Task
From the listing below, pull out every line where the string "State" appears.

Listing
>>>

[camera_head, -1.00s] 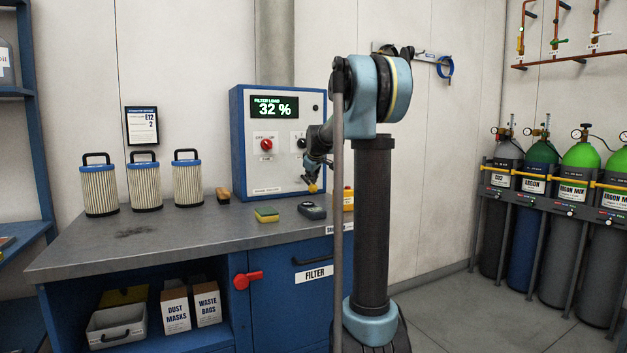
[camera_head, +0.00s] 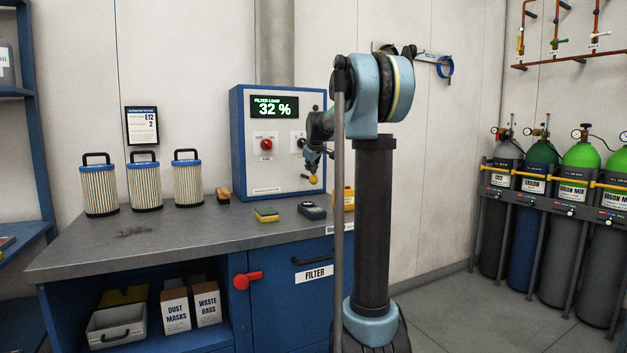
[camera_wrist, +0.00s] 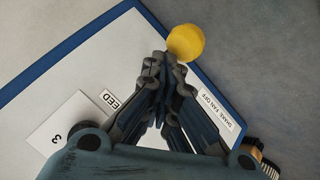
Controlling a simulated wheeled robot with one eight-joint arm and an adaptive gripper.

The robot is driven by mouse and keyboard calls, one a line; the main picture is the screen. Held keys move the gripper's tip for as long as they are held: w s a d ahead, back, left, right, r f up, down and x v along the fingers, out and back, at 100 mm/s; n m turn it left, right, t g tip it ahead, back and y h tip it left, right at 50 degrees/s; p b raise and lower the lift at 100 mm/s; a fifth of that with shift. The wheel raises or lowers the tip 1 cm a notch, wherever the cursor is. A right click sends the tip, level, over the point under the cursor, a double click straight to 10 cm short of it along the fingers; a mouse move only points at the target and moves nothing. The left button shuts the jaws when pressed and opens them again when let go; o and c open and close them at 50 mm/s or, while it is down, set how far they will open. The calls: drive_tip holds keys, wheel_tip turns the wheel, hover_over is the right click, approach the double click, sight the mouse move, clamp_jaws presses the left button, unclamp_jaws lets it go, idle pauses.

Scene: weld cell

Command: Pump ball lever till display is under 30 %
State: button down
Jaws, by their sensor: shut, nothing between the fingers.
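The blue and grey control box (camera_head: 237,140) stands on the bench against the wall. Its green display (camera_head: 275,107) reads FILTER LOAD 32 %. The yellow ball of the lever (camera_head: 313,180) shows low in front of the box's right side. In the wrist view the yellow ball (camera_wrist: 186,42) lies just beyond my fingertips. My gripper (camera_wrist: 166,60) is shut and empty, its tips close to the ball; whether they touch it I cannot tell. In the head view my gripper (camera_head: 316,165) is small and sits just above the ball. The lever's rod is hidden.
A red knob (camera_head: 266,143) is on the box front. Three filters (camera_head: 145,185) stand to the left. A brush (camera_head: 223,195) lies beside the box.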

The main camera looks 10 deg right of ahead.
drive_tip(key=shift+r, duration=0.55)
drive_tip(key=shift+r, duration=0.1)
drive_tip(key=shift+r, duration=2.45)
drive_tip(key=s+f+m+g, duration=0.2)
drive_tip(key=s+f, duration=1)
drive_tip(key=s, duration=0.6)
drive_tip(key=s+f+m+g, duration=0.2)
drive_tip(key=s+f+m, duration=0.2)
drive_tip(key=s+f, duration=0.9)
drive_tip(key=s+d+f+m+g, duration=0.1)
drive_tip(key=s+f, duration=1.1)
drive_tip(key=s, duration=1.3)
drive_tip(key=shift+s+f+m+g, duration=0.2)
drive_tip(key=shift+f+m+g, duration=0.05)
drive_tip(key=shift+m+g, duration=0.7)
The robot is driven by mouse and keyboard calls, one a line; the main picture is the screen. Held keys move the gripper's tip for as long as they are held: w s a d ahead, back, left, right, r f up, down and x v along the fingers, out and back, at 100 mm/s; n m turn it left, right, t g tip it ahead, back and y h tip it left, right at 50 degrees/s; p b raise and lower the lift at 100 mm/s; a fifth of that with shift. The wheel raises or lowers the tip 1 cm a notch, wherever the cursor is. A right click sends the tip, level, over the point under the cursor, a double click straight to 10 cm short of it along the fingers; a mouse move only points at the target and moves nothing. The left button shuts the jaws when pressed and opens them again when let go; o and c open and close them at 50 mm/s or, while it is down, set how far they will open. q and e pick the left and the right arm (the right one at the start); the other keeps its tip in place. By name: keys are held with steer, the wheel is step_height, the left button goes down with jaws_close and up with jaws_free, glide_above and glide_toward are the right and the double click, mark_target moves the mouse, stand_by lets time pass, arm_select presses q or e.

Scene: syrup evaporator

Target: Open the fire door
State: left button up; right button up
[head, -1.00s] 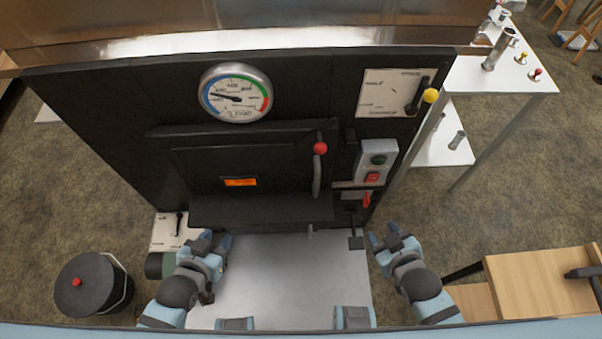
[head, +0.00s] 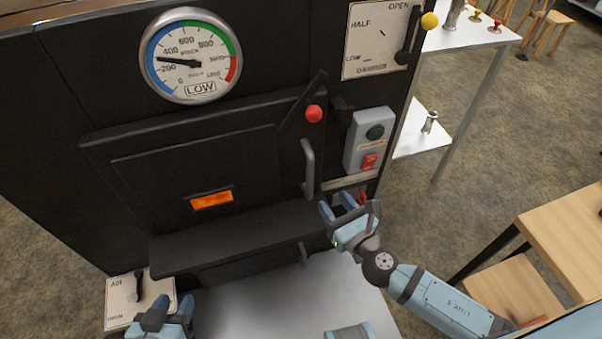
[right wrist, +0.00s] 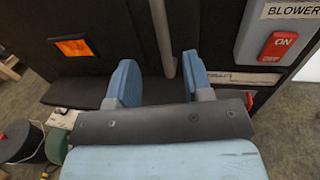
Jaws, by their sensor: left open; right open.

<<<

The response
State: button down
State: left button up; right button up

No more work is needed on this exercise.